Return verbatim all lines from the first one in the records to the line with "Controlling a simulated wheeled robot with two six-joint", both ends kept.

..........

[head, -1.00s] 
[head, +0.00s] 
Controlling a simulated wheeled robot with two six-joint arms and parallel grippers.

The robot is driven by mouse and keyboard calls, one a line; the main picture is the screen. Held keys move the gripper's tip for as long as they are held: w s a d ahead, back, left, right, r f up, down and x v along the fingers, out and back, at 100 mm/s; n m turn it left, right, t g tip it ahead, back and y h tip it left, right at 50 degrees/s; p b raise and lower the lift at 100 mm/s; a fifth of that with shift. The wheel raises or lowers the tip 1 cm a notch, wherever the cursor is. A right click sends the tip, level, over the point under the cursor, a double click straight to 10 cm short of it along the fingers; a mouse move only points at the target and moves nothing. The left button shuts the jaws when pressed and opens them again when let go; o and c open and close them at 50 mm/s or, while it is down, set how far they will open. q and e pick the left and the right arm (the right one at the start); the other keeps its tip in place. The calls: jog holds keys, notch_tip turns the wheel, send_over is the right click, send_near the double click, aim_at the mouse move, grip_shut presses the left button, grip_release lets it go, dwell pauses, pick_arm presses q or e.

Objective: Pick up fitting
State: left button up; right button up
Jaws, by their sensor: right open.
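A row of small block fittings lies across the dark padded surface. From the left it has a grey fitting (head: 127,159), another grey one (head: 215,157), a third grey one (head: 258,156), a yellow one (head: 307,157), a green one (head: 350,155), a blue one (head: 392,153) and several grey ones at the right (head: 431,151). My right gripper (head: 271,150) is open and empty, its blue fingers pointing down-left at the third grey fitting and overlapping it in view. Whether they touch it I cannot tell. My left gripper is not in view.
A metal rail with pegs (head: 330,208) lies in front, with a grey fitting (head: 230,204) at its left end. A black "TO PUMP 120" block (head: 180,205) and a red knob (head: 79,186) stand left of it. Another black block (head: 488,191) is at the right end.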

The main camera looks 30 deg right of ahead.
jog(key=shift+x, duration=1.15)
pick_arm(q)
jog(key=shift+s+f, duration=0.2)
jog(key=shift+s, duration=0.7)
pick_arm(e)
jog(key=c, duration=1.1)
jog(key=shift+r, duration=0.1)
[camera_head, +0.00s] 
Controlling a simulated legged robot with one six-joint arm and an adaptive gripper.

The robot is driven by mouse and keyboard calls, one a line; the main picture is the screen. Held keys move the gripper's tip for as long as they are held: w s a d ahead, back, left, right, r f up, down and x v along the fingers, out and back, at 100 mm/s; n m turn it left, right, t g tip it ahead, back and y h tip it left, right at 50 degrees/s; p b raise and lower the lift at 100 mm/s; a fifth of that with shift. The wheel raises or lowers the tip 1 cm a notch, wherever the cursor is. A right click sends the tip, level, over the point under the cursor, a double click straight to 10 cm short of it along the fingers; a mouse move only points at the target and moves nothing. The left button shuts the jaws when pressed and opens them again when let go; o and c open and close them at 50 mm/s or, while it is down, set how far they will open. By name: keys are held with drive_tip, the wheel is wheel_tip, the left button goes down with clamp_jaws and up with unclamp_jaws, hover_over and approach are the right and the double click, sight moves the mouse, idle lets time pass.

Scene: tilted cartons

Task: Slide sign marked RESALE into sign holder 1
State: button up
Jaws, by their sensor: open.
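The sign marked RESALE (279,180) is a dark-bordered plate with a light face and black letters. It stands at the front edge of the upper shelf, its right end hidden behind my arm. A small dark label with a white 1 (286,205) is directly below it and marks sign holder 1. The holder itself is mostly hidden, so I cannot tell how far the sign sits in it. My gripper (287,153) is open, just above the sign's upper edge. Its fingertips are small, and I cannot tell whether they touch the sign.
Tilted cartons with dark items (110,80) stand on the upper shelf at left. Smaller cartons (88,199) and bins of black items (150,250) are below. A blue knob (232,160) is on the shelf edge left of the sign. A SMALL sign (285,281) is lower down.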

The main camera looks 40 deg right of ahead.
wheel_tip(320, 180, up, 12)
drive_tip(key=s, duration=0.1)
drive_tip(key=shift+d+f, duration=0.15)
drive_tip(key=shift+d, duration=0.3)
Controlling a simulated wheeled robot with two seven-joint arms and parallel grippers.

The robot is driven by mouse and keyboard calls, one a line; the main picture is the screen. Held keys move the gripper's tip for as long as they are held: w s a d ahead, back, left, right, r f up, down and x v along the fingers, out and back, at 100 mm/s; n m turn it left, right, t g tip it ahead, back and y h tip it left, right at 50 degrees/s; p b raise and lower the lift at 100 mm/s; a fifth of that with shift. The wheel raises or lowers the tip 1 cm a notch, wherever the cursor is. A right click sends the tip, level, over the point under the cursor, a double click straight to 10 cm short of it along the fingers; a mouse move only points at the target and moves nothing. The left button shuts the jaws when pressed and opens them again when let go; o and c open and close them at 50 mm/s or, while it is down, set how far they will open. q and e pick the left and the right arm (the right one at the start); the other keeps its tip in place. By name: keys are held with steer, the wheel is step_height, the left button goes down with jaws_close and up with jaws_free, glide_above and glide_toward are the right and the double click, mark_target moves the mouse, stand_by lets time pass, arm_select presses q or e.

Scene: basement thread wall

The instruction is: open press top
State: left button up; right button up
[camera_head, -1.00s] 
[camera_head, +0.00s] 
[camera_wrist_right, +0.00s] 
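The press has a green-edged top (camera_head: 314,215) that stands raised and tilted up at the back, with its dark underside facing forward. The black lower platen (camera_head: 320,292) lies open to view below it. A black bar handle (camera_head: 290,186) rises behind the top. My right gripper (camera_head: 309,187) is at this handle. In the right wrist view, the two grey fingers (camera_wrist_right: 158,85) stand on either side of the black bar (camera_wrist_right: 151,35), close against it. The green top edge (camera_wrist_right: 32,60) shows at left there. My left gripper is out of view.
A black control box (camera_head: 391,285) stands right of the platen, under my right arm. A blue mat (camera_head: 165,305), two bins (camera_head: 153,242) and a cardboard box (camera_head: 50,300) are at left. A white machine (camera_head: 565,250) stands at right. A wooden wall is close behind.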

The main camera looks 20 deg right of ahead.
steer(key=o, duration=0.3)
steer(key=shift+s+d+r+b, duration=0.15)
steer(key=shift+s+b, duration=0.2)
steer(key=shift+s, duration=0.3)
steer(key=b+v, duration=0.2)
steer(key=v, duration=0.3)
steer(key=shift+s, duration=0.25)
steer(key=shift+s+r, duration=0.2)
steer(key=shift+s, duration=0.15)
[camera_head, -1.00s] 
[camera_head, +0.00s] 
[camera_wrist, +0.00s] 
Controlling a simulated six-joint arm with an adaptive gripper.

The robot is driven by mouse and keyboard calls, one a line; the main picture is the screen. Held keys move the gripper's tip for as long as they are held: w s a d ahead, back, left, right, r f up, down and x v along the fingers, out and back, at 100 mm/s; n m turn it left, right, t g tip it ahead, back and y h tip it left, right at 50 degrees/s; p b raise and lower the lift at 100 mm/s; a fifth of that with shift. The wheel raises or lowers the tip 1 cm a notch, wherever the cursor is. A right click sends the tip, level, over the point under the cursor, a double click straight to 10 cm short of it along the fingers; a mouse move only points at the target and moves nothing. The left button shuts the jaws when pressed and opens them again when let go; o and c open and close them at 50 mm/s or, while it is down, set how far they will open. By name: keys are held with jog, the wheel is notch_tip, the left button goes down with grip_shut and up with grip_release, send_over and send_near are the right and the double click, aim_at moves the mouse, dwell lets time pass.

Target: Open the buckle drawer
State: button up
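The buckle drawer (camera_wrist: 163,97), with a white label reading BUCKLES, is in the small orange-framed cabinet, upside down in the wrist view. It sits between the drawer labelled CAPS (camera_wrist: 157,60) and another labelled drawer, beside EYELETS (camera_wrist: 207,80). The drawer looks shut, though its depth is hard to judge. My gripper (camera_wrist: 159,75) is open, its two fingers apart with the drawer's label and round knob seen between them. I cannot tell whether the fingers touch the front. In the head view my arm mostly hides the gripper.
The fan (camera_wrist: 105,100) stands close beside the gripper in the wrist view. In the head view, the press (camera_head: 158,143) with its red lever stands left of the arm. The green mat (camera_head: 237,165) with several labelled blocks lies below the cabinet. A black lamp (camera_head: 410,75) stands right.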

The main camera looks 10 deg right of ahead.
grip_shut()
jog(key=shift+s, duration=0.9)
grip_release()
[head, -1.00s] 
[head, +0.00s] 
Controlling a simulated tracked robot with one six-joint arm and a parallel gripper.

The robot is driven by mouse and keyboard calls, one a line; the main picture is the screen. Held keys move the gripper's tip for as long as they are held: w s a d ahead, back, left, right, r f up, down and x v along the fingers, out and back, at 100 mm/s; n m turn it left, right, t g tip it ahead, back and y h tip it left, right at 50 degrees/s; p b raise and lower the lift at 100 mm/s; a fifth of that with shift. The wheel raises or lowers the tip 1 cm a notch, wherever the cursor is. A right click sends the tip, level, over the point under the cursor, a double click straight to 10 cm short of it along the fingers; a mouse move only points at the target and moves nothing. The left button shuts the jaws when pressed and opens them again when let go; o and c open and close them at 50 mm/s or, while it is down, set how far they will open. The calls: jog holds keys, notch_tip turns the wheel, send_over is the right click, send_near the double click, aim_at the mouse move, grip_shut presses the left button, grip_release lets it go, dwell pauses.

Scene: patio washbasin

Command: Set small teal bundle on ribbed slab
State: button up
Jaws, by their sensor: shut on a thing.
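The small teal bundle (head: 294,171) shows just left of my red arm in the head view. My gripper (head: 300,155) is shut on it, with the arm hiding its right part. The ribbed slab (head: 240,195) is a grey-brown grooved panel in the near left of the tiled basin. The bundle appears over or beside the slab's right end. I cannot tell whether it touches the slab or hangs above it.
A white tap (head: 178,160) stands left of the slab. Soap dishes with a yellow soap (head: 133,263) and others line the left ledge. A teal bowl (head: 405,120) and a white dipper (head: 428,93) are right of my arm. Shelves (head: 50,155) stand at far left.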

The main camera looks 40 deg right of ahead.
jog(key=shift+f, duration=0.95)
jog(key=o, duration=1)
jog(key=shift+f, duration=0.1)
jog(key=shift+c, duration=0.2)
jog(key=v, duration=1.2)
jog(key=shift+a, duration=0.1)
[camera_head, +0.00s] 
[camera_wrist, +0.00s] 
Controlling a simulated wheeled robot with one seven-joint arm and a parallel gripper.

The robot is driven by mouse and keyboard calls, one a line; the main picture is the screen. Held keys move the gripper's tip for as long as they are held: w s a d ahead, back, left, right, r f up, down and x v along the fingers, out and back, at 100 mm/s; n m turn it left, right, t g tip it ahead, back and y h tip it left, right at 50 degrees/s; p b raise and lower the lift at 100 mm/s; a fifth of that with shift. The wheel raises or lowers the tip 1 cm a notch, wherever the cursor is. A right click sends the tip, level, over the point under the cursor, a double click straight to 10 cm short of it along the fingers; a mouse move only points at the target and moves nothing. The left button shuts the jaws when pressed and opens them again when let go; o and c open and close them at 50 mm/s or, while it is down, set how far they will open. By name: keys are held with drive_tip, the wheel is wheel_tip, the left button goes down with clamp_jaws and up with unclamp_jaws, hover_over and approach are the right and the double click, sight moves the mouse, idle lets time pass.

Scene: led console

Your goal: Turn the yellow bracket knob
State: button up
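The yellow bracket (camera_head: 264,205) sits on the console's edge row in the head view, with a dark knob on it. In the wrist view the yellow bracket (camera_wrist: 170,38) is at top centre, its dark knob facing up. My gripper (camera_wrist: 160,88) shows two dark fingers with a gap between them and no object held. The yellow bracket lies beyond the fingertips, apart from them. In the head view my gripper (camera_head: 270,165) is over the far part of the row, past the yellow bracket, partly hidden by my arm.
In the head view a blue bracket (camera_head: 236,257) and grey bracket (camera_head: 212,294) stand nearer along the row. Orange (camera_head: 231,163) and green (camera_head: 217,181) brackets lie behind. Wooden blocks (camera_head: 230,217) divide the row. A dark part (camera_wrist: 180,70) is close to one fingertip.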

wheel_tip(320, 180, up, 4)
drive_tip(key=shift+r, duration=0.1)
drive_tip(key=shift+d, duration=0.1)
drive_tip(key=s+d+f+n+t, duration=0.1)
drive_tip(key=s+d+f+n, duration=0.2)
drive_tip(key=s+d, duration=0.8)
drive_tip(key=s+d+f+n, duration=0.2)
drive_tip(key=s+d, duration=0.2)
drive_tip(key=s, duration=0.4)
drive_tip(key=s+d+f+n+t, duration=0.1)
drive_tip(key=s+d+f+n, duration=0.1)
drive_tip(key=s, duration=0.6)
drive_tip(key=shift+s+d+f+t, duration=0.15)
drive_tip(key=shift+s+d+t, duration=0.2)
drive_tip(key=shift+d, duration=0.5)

..........

## [PROBLEM SOLUTION]
[head, -1.00s] 
[head, +0.00s] 
Controlling a simulated wheeled robot with two six-joint arms and parallel grippers.

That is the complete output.